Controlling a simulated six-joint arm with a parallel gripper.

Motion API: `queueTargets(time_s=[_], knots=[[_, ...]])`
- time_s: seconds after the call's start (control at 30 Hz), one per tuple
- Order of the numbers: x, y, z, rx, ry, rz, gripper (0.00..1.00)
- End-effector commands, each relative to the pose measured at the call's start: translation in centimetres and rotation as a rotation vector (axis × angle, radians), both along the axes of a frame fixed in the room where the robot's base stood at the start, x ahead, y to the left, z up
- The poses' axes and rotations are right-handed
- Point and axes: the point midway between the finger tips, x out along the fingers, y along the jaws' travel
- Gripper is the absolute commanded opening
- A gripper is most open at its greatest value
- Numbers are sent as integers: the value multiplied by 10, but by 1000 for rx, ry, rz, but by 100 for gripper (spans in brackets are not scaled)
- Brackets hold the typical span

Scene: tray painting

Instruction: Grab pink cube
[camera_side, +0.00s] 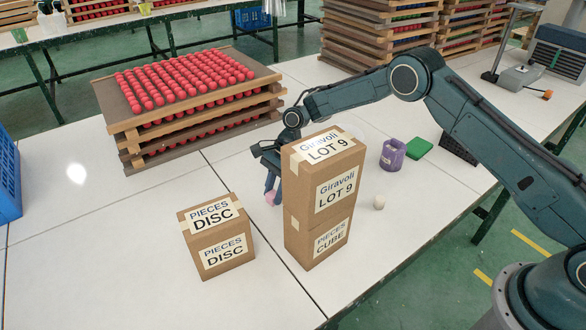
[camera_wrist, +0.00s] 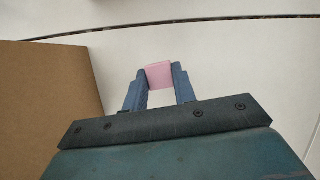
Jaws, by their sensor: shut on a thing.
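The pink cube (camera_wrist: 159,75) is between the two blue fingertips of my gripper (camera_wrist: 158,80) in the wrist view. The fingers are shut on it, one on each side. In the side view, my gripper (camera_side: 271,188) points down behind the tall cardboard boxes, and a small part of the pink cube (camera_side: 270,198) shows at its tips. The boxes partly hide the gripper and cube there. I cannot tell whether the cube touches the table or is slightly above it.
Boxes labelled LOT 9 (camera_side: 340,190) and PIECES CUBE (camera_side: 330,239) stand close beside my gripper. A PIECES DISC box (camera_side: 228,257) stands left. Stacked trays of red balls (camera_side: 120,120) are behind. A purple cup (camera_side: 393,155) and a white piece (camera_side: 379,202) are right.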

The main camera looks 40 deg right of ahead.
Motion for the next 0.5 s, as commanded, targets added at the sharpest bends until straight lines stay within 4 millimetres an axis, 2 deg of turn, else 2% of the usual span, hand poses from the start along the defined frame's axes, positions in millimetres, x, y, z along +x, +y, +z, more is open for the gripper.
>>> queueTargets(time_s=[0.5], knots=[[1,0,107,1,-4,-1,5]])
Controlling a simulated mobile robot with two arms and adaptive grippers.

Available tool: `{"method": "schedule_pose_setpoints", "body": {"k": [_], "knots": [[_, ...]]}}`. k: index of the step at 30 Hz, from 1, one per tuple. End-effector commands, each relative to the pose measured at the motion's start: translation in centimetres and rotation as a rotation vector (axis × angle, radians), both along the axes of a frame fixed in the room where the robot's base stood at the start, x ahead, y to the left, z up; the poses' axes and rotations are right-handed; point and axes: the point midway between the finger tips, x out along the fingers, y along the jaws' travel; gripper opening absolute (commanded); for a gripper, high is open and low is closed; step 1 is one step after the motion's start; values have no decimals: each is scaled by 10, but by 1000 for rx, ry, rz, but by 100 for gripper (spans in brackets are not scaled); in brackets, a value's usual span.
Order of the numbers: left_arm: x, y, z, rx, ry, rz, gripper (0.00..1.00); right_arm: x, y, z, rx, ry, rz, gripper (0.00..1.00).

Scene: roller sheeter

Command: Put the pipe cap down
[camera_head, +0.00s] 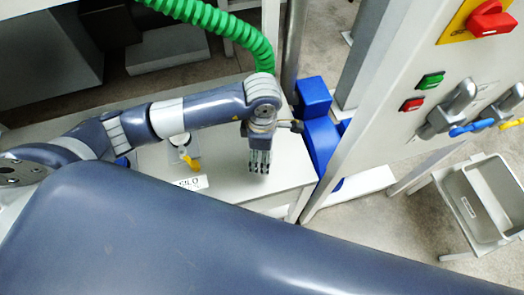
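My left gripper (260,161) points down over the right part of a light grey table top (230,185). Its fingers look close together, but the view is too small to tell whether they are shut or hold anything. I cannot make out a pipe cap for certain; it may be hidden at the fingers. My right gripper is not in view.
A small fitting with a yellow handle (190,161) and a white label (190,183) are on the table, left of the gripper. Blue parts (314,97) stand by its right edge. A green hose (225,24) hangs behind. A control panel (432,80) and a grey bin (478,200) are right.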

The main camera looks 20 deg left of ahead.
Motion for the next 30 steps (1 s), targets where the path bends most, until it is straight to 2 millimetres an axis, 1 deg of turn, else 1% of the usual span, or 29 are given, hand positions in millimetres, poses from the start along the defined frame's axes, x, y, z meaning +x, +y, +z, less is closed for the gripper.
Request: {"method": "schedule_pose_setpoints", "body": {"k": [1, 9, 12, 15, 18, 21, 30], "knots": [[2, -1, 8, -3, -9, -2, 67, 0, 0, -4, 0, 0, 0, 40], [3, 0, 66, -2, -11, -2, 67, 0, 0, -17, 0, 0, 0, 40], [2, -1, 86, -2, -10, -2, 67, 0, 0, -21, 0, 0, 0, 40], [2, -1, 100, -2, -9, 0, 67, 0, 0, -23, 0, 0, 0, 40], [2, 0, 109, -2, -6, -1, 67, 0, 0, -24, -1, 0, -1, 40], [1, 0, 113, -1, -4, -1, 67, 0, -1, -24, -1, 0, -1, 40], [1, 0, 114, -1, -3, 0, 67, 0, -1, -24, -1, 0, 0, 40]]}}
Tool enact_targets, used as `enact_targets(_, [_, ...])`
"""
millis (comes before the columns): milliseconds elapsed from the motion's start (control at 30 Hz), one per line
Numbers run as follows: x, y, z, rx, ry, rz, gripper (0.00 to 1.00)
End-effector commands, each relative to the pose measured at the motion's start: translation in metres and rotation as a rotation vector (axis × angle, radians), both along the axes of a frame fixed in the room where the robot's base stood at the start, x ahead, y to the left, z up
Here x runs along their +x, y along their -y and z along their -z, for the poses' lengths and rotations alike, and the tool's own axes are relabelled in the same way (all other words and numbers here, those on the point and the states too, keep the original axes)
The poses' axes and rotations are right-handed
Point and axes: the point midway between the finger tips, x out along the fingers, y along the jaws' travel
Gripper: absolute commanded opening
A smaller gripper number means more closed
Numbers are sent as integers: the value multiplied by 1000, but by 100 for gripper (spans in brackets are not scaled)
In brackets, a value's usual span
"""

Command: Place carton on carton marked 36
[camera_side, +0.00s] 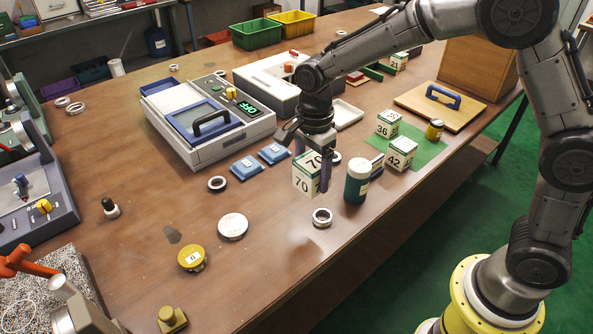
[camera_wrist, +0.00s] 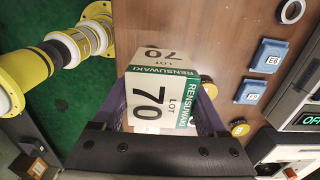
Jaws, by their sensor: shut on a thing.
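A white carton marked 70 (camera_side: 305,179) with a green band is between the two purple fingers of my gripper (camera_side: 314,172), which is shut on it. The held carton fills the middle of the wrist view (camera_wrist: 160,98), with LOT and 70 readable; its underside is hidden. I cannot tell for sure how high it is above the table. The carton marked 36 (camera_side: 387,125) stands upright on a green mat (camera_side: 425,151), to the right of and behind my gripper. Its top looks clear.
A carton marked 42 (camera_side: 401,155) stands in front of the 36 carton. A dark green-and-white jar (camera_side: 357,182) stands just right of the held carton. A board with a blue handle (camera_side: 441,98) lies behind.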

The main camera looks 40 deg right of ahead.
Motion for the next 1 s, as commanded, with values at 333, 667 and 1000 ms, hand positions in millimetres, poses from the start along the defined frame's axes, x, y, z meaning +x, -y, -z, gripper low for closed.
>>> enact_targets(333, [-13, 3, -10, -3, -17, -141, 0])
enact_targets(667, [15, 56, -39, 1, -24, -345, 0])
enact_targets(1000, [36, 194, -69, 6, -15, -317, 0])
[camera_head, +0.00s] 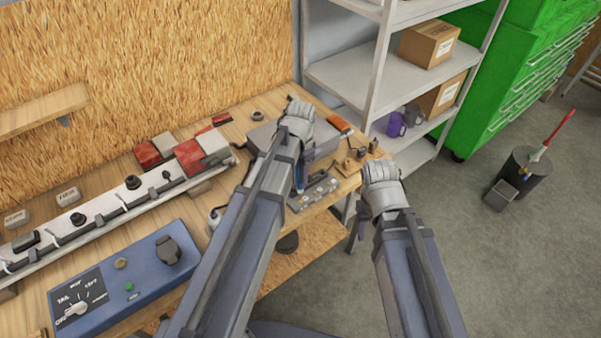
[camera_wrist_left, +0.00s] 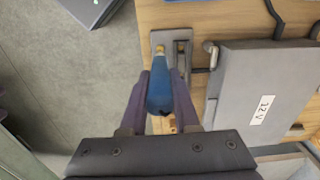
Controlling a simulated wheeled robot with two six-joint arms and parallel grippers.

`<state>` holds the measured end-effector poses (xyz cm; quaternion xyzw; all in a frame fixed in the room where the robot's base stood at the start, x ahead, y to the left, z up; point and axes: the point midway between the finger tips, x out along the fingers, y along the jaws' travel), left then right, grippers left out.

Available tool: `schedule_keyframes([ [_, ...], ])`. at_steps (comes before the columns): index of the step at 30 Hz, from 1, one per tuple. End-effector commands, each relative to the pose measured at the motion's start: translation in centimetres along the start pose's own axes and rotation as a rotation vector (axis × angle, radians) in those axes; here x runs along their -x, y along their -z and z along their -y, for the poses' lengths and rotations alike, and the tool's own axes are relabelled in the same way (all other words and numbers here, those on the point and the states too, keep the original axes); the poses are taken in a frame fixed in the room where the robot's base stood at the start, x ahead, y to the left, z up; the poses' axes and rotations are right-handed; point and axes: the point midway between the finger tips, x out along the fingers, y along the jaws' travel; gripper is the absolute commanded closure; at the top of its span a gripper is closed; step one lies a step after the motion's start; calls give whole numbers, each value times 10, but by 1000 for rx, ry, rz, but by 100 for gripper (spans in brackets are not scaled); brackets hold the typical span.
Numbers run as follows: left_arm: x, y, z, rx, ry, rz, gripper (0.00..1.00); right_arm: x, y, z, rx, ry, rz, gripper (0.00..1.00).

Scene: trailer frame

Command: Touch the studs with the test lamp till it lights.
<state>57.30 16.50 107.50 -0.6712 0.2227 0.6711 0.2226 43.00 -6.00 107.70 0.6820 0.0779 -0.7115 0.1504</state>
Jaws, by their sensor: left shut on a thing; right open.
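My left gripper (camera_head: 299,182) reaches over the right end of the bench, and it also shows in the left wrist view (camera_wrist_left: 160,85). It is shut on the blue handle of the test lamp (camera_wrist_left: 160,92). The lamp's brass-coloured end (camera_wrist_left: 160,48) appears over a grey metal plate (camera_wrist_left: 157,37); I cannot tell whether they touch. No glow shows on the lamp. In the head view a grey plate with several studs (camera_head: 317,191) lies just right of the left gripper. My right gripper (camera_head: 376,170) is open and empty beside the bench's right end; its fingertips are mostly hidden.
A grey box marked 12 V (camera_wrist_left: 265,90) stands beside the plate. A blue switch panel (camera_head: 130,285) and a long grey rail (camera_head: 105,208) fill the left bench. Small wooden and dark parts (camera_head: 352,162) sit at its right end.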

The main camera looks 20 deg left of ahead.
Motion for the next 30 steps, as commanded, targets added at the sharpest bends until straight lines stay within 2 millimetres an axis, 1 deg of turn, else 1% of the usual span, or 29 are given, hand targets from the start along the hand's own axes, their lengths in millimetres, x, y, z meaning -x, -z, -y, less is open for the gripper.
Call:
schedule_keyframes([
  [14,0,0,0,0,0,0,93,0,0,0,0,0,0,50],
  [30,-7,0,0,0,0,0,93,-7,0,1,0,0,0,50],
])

========

**What you have to do:** Retype the entries above exactly, but only from the line containing "- time_s: seconds" through the line containing "- Order of the", both included.

**Answer to this problem:**
- time_s: seconds after the call's start (control at 30 Hz), one per tuple
- Order of the numbers: x, y, z, rx, ry, rz, gripper (0.00..1.00)

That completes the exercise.